R studio encourages best practices by creating a project folder that contains all project documents and implementing a version of markdown called R Markdown. An R Markdown document can explicitly link all parts of the workflow so that changes in earlier steps automatically flow into the later steps. At the completion of a project, a researcher can choose “run all” from the menu and the data are read, cleaned, analyzed, ploted, tabled, and put into a report with the text.

1.1 R vs R Studio

R is a programming language. It runs under the hood. You never see it. To use R, you need another piece of software that provides a user interface. The software we will use for this is R Studio. R Studio is a slick (very slick) graphical user interface (GUI) for developing R projects.

1.2 Download and install R and R studio

Download R for your OS

Download R Studio Desktop

If you need help installing R and R studio, here is Andy Field’s Installing R and RStudio video tutorial)

1.3 Install R Markdown

In this text, we will write code to analyze data using R Markdown. R markdown is a version of Markdown. Markdown is tool for creating a document containing text (like microsoft Word), images, tables, and code that can be output to the three modern output formats: html (web pages), pdf (reports and documents), and microsoft word (okay, this isn’t modern but it is widely used).

Directions for installing R Markdown

R Markdown can output pdf files. The mechanism for this is to first create a LaTeX (“la-tek”) file. LaTeX is an amazing tool for creating professional pdf documents. You do not need PDF output for this text, but I encourage you to download and install the tinytex distribution, which was created especially for R Markdown in R Studio.
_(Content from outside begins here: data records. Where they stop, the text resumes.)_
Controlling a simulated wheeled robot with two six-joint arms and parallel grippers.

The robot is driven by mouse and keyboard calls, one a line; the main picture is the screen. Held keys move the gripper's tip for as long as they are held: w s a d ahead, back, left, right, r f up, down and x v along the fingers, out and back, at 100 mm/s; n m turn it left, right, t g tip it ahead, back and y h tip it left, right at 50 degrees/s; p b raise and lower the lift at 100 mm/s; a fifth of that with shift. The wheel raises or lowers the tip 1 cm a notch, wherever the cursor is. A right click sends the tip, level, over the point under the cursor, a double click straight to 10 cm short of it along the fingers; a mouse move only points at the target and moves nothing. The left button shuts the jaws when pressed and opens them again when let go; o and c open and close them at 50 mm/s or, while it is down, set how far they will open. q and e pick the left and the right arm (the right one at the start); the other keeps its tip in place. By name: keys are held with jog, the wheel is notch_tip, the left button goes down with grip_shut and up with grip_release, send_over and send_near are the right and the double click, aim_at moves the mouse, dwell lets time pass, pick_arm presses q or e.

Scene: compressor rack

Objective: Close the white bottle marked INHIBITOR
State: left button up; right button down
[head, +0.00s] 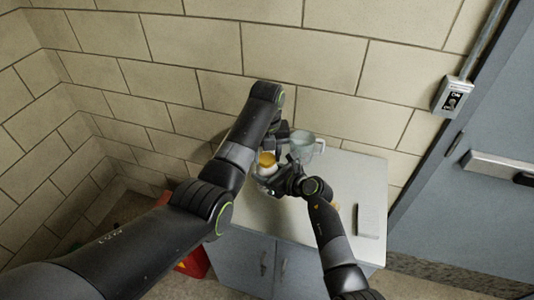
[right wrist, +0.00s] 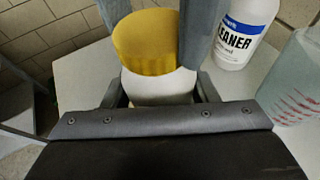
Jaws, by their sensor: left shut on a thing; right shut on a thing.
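The white bottle (right wrist: 160,88) stands upright in the right wrist view, with a yellow cap (right wrist: 146,40) at its top. The cap also shows in the head view (head: 266,159). My right gripper (right wrist: 158,92) is shut on the white bottle's body, its fingers on either side. My left gripper (head: 270,152) comes from above, and its grey fingers flank the cap, shut on it. The INHIBITOR marking is not visible from here. The cap sits at the bottle's top; whether its thread is engaged I cannot tell.
A white bottle with a blue label marked CLEANER (right wrist: 240,32) and a translucent jug (head: 303,147) stand close by. A flat grey item (head: 369,221) lies on the right of the cabinet top (head: 345,178). Block wall rises behind; a door (head: 470,190) is at right.

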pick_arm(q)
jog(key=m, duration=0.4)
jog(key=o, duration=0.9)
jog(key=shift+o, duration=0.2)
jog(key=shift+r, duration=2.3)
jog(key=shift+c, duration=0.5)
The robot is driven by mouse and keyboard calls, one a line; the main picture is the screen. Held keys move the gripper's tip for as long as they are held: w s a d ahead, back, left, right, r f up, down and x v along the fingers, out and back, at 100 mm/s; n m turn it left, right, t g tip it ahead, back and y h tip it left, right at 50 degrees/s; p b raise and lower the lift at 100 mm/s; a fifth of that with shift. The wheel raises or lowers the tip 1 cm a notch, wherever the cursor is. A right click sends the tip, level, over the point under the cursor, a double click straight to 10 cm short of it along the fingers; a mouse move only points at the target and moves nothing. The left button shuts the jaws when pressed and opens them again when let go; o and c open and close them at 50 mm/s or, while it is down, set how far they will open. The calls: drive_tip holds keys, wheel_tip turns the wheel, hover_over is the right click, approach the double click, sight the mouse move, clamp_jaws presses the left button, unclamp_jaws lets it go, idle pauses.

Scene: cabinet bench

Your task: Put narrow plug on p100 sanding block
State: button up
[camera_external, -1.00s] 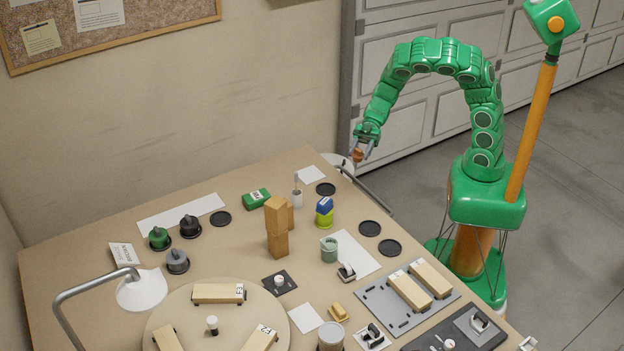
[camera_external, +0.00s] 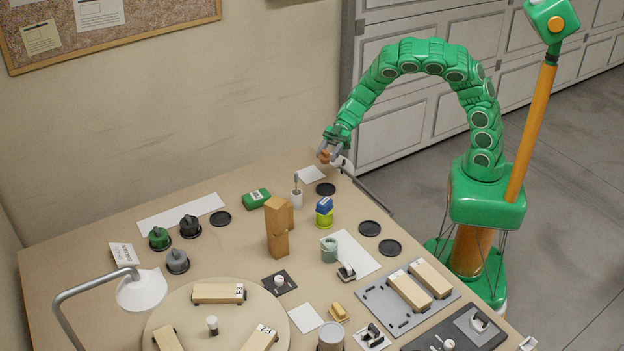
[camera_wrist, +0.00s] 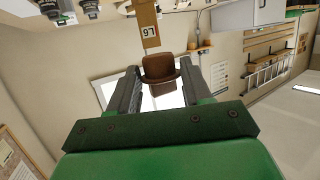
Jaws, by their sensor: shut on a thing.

The tinytex distribution is here.

1.4 Importing Packages

The R scripts you write will include functions in packages that are not included in Base R. These packages need to be downloaded from an internet server to your computer. You only need to do this once (although you have to redo it each time you update R). But, each time you start a new R session, you will need to load a package using the library() function. Now is a good time to import packages that we will use

Open R Studio and choose the menu item “Tools” > “Install Packages”. In the “packages” input box, insert the names of packages to install the package. The names can be separated by spaces or commas, for example “data.table, emmeans, ggplot2”. Make sure that “install dependencies” is clicked before you click “Install”. Packages that we will use in this book are

  1. Import and analysis packages
  • here – we use to read from and write to the correct folder
  • janitor – we use the function clean_names from this package
  • readxl – elegant importing from microsoft Excel spreadsheets
  • data.table - improves functionality of data frames
  1. analysis packages
  • nlme – we use this for gls models
  • lme4 – we use this for linear mixed models
  • lmerTest – we use this for inference with linear mixed models
  • glmmTMB – we use this for generalized linear models
  • MASS – we will use glm.nb from this package
  • afex – we use this for classic ANOVA
  • emmeans – we use this to compute modeled means and contrasts
  1. graphing packages
  • ggplot2 – we use this for plotting
  • ggsci – we use this for the color palettes
  • ggpubr – we use this to make ggplots a bit easier
  • ggforce – we use this for improved jitter plots
  • dabestr – we use this to make several plot types
  • cowplot – we use this to combine plots

Once these are installed, you don’t need to do this again although there will be additional packages that you might install. You simply need to use the library() function at the start of a markdown script.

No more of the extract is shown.